The new owners of bankrupt carrier Jet Airways have deferred for the fourth time in a year, its planned commencement of operations even as it continues to be trapped in legal wrangles with lenders and employees.
In a press release, they said Jet, India’s oldest surviving private carrier, will start operations between Jan-March of 2022. The owners, the Jalan Kalrock Consortium (JKC), had initially planned for the airline to start operations in the summer of 2021, the schedule for which according to the country’s aviation regulator, starts on the last Sunday of March. In a subsequent interview to ET, one of the owners, Dubai-based businessman Murari Lal Jalan had said it would start in July 2021. Later its court appointed resolution professional reportedly said it would start flying by December 2021.
London’s Kalrock Capital is the other partner in the consortium.
In the statement, JKC called the revival process “on track” and said the revalidation process of its dormant flying permit is on.
“Our plan is to have 50+ aircraft in 3 years and 100+ in 5 years which also fits perfectly well with the short-term and long-term business plan of the consortium,” said Jalan in the statement.

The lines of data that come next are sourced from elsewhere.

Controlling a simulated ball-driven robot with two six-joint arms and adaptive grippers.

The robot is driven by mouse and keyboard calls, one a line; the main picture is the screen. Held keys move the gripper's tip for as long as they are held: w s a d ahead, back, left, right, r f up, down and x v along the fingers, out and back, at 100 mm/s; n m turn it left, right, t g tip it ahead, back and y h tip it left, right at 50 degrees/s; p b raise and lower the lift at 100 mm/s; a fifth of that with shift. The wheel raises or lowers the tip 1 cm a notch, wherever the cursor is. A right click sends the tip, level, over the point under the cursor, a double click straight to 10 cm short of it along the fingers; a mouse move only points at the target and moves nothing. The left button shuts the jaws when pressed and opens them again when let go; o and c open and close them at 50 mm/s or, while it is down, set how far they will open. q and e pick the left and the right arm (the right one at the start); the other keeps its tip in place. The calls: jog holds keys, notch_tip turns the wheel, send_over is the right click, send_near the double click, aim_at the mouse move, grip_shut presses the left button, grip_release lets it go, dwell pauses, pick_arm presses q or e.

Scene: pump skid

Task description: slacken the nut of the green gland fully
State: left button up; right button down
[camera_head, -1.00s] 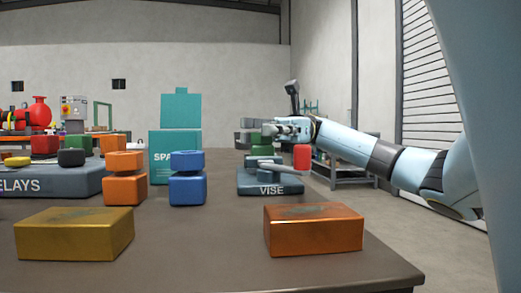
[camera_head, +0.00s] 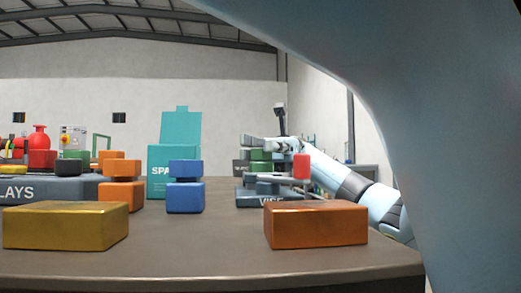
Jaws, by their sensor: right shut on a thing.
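The green gland (camera_head: 261,156) stands upright in the grey vise (camera_head: 250,197) at the back right of the table. My right gripper (camera_head: 258,143) comes in from the right at the height of the gland's top. It is shut on the nut of the green gland, which its fingers largely hide. The vise has a bar with a red knob (camera_head: 301,167) on its right side, just below my wrist. My left gripper is not in view.
An orange block (camera_head: 316,226) and a yellow block (camera_head: 65,227) lie in front. Blue (camera_head: 185,198) and orange (camera_head: 120,194) glands stand mid-table. My own arm link blocks the upper right.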

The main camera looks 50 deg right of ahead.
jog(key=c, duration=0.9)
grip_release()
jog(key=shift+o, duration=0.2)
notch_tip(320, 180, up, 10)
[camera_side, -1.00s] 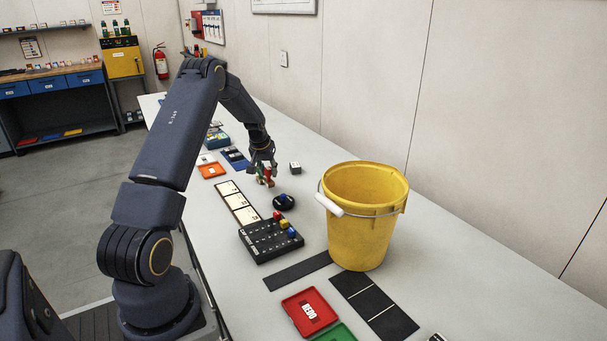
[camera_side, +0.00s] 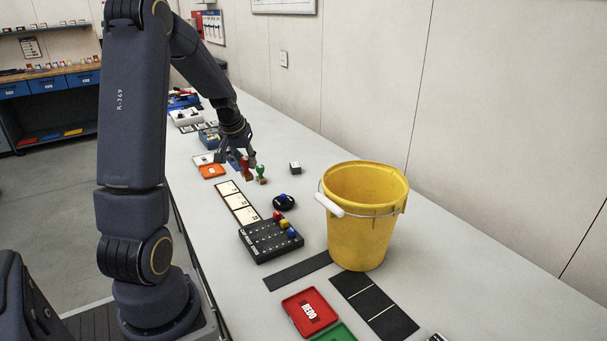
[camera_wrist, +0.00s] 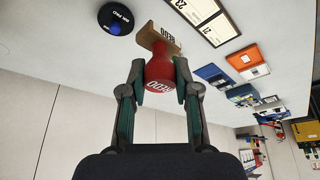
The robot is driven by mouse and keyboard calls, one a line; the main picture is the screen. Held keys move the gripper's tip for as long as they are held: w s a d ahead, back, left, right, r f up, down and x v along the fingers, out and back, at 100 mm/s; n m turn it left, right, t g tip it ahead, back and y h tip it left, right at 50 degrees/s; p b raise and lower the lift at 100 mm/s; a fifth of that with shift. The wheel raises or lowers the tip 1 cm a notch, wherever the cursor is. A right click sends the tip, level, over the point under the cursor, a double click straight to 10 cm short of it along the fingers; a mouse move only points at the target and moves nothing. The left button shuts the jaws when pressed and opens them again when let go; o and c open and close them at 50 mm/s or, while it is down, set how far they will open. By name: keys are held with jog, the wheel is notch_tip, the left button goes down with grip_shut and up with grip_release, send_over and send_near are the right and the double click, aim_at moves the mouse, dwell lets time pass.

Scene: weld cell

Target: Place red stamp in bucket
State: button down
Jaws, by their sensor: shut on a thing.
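The red stamp (camera_side: 246,168) is in my gripper (camera_side: 242,156), left of the green stamp (camera_side: 261,174) in the side view. In the wrist view my gripper (camera_wrist: 160,92) is shut around the round red handle of the stamp (camera_wrist: 160,76), marked REDO. Its wooden base also shows there. I cannot tell how far the stamp is above the table. The yellow bucket (camera_side: 362,230) stands upright and open on the table, to the right of and nearer the camera than my gripper. Its floor is hidden.
A small cube (camera_side: 295,168) sits behind. Red (camera_side: 310,311) and orange (camera_side: 212,171) trays lie on the table. The bucket's white-gripped handle hangs on its left side.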

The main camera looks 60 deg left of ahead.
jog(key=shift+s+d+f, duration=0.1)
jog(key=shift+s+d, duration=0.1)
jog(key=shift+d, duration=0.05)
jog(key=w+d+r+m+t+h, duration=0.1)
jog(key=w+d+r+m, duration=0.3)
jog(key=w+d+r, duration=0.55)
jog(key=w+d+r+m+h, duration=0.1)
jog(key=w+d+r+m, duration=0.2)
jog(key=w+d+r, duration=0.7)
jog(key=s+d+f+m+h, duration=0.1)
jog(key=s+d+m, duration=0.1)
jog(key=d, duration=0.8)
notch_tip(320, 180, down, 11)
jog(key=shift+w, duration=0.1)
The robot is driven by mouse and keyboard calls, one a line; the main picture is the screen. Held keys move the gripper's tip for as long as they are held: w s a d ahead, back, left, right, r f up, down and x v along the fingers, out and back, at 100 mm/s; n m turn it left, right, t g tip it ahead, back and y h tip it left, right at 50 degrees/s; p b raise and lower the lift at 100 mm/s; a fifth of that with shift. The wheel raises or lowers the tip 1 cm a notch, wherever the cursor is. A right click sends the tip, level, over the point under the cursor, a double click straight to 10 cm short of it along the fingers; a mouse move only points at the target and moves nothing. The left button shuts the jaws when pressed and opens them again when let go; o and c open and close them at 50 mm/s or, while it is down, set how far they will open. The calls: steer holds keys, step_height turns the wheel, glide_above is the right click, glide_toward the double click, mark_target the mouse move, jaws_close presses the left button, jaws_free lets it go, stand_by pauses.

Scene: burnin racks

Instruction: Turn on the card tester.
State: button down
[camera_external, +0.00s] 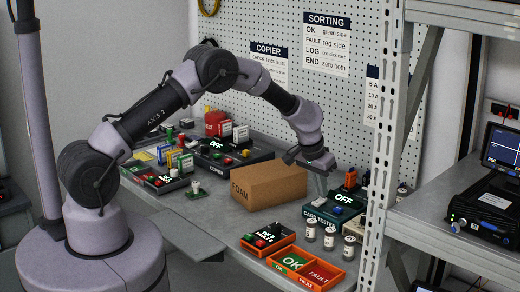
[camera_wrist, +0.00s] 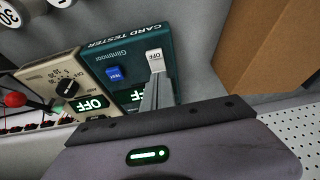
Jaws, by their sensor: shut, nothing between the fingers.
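The card tester (camera_external: 318,217) is a dark teal box at the right of the bench, with a lit OFF display. In the wrist view the card tester (camera_wrist: 132,45) shows a blue TEST button (camera_wrist: 114,73) and a pale rocker switch (camera_wrist: 155,58) marked OFF. The green display beside my fingers is partly hidden. My gripper (camera_external: 324,193) is shut and empty, pointing down over the card tester. In the wrist view my gripper's fingertips (camera_wrist: 157,78) overlap the near end of the switch; I cannot tell whether they touch it.
A cardboard FOAM box (camera_external: 268,187) stands just left of the tester. A beige device (camera_wrist: 50,78) with a knob and OFF display adjoins it. Several small jars (camera_external: 330,238) and an orange OK/FAULT tray (camera_external: 312,268) are in front. A perforated rack post (camera_external: 383,150) rises on the right.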

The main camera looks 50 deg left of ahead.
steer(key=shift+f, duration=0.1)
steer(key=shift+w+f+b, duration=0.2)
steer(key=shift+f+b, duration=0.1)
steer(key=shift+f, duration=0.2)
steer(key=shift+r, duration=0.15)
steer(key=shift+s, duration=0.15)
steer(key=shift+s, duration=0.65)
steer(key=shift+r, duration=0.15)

Jet’s acting CEO Sudhir Gaur said it has already appointed 150 employees and is looking to induct more than 1,000 this FY.
The consortium plans for the first flight to operate from New Delhi to Mumbai. It aims to start international operations in July-September. The airline’s corporate office will shift to Gurugram, in the Delhi NCR region.

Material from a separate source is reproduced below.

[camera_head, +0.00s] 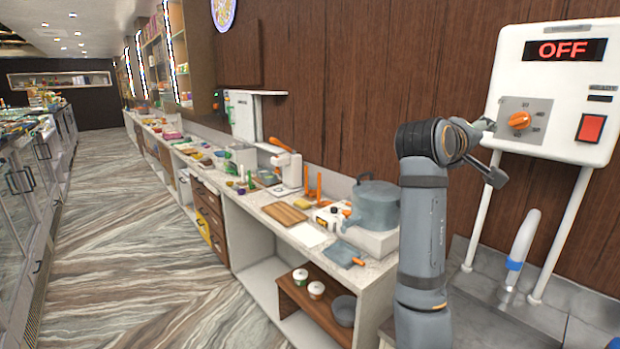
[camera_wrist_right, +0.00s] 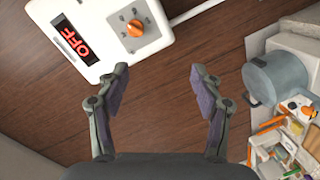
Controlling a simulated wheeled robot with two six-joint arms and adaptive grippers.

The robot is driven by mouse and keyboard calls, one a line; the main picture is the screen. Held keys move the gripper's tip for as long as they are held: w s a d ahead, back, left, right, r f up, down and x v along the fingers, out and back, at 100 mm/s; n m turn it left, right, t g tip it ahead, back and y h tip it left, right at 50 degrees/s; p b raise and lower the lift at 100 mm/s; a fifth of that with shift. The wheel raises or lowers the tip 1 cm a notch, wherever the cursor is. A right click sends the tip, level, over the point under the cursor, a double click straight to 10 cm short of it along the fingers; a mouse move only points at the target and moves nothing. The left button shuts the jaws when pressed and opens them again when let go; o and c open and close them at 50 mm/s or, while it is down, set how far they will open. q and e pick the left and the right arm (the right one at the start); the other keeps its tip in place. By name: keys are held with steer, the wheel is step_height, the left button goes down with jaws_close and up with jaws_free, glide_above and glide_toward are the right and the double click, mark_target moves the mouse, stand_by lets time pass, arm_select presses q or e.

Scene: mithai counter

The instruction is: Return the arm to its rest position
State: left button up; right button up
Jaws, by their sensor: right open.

“The process of reviving the grounded carrier is on track with the existing Air Operator Certificate (AOC) already under process for revalidation. The Consortium is working closely with the relevant authorities and airport coordinators on slot allocation, required airport infrastructure, and night parking,” it said.
Jet stopped operating in April 2019, burdened under piling losses, debt and dues. It was admitted under insolvency proceedings by the National Company Law Tribunal in June 2019. After two years of a rambling insolvency process, the NCLT approved JKC’s resolution plan in June this year.
Jet continues to be stuck in legal issues. Earlier this month, Punjab National Bank (PNB) moved the appellate bankruptcy court, seeking a stay on the approval on its resolution plan,
In its petition to the National Company Law Appellate Tribunal (NCLAT), the state-owned lender claimed that the resolution professional (RP) — the executive appointed to manage the company during the bankruptcy process — arbitrarily cut its claim after approving it.
The NCLAT issued notices to resolution professional Ashish Chhawchharia, the Kalrock-Jalan consortium and the airline’s lenders, and posted the matter for hearing on September 21.
This is the second petition in the appellate tribunal over Jet Airways’ revival plan. Late last month, Jet’s employees challenged the resolution plan on aspects of payment of salary arrears and gratuity.
According to the resolution plan, the potential owners of Jet would give a small fraction of the employees’ claimed dues of Rs 1,200 crore and employ a small chunk from the staff still on the payrolls of the airline. The tribunal had sought response of the Kalrock-Jalan consortium on the employees’ petition.